Required work :: Return only the lines between the line holding "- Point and" and the line holding "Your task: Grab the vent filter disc", the two boundary lines included, exactly as they appear.
==*==
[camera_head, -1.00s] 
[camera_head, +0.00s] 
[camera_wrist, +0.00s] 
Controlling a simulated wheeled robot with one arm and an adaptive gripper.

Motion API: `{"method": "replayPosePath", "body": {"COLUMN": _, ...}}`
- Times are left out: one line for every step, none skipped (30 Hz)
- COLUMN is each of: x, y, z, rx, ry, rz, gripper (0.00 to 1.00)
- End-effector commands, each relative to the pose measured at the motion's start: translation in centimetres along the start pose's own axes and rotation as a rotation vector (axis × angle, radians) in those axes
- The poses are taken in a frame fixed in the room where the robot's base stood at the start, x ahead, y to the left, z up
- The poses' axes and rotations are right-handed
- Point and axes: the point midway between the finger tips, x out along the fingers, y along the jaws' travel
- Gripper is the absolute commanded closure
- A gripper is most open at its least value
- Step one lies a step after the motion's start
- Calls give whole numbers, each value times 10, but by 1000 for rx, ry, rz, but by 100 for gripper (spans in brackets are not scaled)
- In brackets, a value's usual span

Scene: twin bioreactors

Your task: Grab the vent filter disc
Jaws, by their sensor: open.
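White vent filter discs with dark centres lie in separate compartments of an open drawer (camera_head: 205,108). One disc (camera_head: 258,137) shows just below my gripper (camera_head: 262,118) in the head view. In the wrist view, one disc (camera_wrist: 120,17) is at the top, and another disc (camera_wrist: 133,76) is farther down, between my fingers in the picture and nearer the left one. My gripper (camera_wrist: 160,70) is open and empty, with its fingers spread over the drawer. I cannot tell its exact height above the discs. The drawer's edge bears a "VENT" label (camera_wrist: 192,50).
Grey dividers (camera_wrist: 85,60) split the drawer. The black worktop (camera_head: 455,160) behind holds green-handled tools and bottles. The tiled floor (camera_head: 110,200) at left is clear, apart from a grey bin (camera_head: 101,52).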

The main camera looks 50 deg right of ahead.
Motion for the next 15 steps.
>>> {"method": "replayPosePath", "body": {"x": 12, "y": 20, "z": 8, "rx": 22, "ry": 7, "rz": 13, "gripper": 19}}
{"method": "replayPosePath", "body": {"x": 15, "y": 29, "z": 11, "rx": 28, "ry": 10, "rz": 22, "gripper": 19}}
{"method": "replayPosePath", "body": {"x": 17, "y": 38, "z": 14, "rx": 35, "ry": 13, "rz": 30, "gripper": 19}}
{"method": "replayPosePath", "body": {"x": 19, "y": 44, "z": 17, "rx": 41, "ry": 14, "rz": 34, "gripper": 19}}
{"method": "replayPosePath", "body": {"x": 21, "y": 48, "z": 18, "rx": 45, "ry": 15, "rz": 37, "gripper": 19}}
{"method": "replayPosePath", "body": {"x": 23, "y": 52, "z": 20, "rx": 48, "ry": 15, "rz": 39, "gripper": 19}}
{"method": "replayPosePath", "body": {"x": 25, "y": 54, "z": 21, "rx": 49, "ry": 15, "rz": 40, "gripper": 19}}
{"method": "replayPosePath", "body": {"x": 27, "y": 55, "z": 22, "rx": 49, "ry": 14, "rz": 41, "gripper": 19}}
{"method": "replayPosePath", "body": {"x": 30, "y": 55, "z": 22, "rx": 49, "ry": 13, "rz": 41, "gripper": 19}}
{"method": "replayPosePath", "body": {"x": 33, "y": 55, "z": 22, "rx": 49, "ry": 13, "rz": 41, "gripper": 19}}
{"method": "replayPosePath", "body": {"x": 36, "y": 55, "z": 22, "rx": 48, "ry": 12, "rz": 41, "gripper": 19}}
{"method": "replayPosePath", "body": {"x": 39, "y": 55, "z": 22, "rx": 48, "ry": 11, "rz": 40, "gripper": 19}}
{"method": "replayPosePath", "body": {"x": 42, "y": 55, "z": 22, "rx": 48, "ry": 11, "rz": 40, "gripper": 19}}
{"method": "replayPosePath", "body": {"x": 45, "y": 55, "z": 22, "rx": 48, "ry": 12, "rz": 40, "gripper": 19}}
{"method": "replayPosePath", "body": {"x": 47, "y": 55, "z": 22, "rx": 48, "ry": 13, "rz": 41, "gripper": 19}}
==*==
Output for this task ::
- Point and axes: the point midway between the finger tips, x out along the fingers, y along the jaws' travel
- Gripper is the absolute commanded closure
- A gripper is most open at its least value
- Step one lies a step after the motion's start
- Calls give whole numbers, each value times 10, but by 1000 for rx, ry, rz, but by 100 for gripper (spans in brackets are not scaled)
- In brackets, a value's usual span

Scene: twin bioreactors

Your task: Grab the vent filter disc

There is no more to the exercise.